Première qualité essentielle : 1° L'inspiration ou génie :  


I. L'inspiration ou génie est l'impulsion irrésistible à laquelle l'artiste obéit en créant son œuvre.
Elle est un don inné (ingenium), que l'étude perfectionne, mais qu'elle ne peut faire acquérir. Ainsi, à force de travail et d'application, on peut devenir un habile versificateur, comme Boileau, mais un vrai poète comme Corneille, non pas.

En chantant, en peignant, en sculptant, le véritable artiste ne fait que suivre l'instinct supérieur de son tempérament.
Tout ce qu'il voit, tout ce qui le touche, lui suggère un idéal, et cet idéal l'obsède, lui fait goûter un plaisir esthétique intense, ne lui laisse aucun repos, jusqu'à ce qu'il l'ait exprimé de manière à faire partager aux autres l'admiration qui l'a saisi.
Les anciens attribuaient cet état à la présence d'une divinité (θεός) qui, croyaient-ils, s'empare de l'artiste, habite en lui, le possède, lui souffle ses paroles (inspirare), parle par sa bouche et agit par sa main. Platon compare le poète à la pythonisse rendant un oracle (Apologie de Socrate. VII. 22. — Cfr. Cicéron, Pro Archia. 18).
On appelait ce transport, ce ravissement, l'enthousiasme (εvθeoς, εvθouς, inspiré par un Dieu — évθouδiαζw, je suis inspiré par un Dieu).

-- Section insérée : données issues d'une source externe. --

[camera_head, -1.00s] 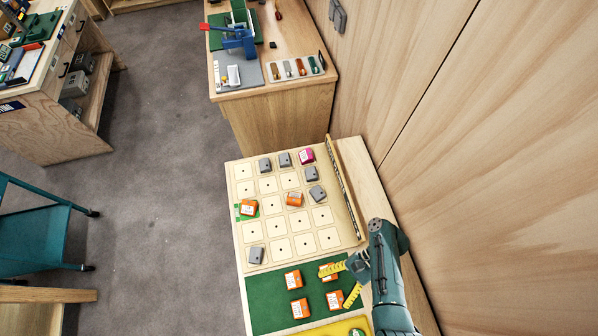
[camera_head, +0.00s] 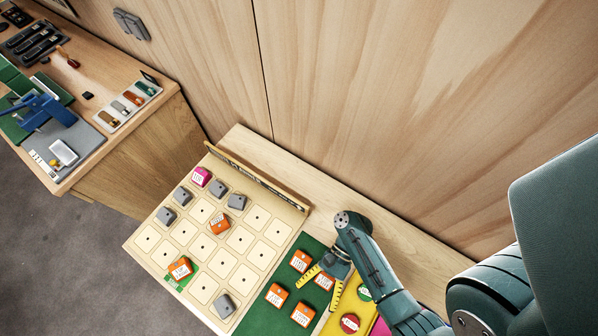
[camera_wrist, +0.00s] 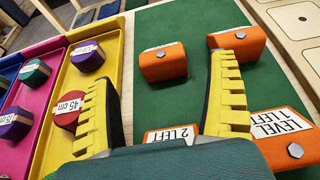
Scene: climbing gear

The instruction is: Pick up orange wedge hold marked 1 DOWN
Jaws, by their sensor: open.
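Several orange wedge holds lie on the green mat (camera_head: 262,316), among them one at the back (camera_head: 301,261), one at the left (camera_head: 277,295) and one at the front (camera_head: 303,314). I cannot tell which is marked 1 DOWN. In the wrist view one reads "2 LEFT" (camera_wrist: 172,133) and one "LEVEL 1 LEFT" (camera_wrist: 272,132); the labels of two others, one farther off at left (camera_wrist: 163,65) and one at right (camera_wrist: 240,48), are unreadable. My gripper (camera_head: 319,296) is open and empty above the mat, its yellow ridged fingers (camera_wrist: 165,75) spread around the "2 LEFT" hold's area.
The gridded board (camera_head: 203,242) bears grey holds, a pink hold (camera_head: 201,177) and two orange holds (camera_head: 219,223) (camera_head: 179,269). A wooden rail (camera_head: 258,177) edges its back. A yellow tray (camera_wrist: 70,92) with round holds adjoins the mat. A wooden wall (camera_head: 380,100) stands behind.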

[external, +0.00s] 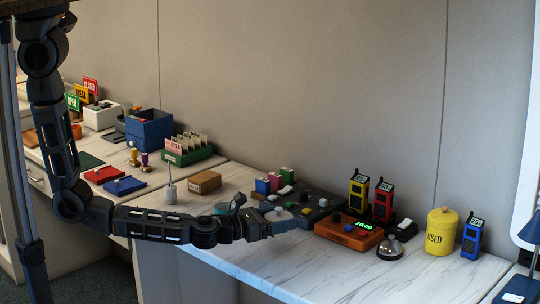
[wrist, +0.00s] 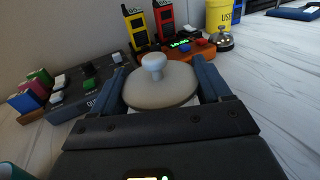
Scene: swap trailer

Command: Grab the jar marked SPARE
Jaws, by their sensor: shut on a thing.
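My gripper (external: 276,227) is shut on a pale grey jar (external: 282,215) with a round lid and knob. In the wrist view the jar's lid (wrist: 160,86) sits between the two dark blue fingers (wrist: 162,97). The jar's front is hidden by the gripper, so I cannot read its marking. I cannot tell whether its base touches the counter. A yellow jar marked USED (external: 441,232) stands apart to the right; it also shows at the top of the wrist view (wrist: 222,14).
A dark control panel (external: 318,205) with knobs lies behind the gripper. An orange clock box (external: 347,234), a desk bell (external: 390,248) and yellow, red and blue radios (external: 472,238) stand to the right. The front of the marble counter (external: 330,272) is clear.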

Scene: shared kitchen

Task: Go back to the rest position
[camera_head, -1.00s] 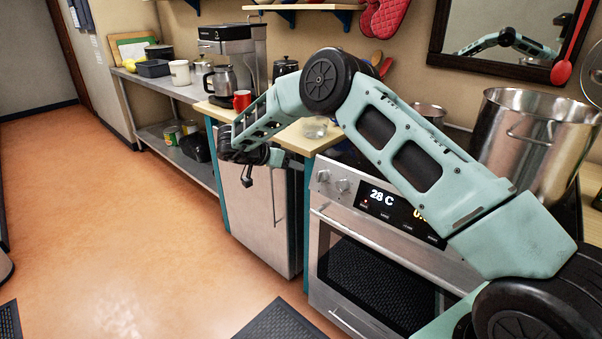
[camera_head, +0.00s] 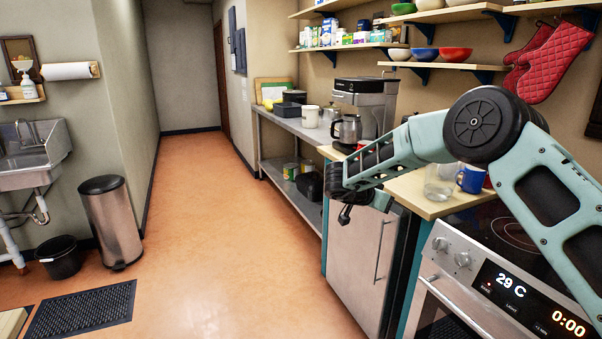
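My gripper (camera_head: 345,214) is at the end of my bent arm, in front of the wooden-topped counter (camera_head: 415,203) and above the floor. It is small and dark in this view, and I cannot make out whether its fingers are apart. No object shows in it. A glass (camera_head: 439,182) and a blue mug (camera_head: 471,179) stand on the counter beside my arm. Part of the counter and stove is hidden behind my arm.
The stove (camera_head: 480,292) and cabinet door (camera_head: 360,268) are close on the right. A metal shelf table (camera_head: 292,126) runs along the wall behind. A trash can (camera_head: 110,222), black bucket (camera_head: 62,258) and floor mat (camera_head: 82,309) lie left. The orange floor (camera_head: 210,220) between is clear.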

Est deus in nobis, agitante calescimus illo,

disait Ovide (Fastes. VI. 5 ; voyez tout le passage).
De même Homère croyait ingénument à sa muse ; il l'invoquait et recourait à son intervention, non seulement au début de ses poèmes, mais encore quand il voulait remémorer quelque événement important (par exemple Iliade. XI. 218 ; XVI. 112, etc.).
La science explique cette illusion. Les poètes qui s'imaginaient ainsi écrire sous la dictée d'un esprit, étaient des auditifs. (Voyez n° 27.)

n° 27 :
Spoiler:

Les modernes sont aussi unanimes que les anciens à proclamer la nécessité et la spontanéité de l'inspiration. Citons seulement Lamartine (Méditations. XLIII. Le poète mourant) :


Jamais aucune main sur la corde sonore,
Ne guida dans ses jeux ma main novice encore.
L'homme n'enseigne pas ce qu'inspire le ciel ;
Le ruisseau n'apprend pas à couler dans sa pente.
L'aigle à fendre les airs d'une aile indépendante
L'abeille a composer son miel.

L'airain retentissant dans sa haute demeure
Sous le marteau sacré tour à tour chante et pleure
Pour célébrer l'hymen, la naissance ou la mort :
J'étais comme ce bronze épuré par la flamme,
Et chaque passion, en frappant sur mon âme,
En tirait un sublime accord.

....................................................................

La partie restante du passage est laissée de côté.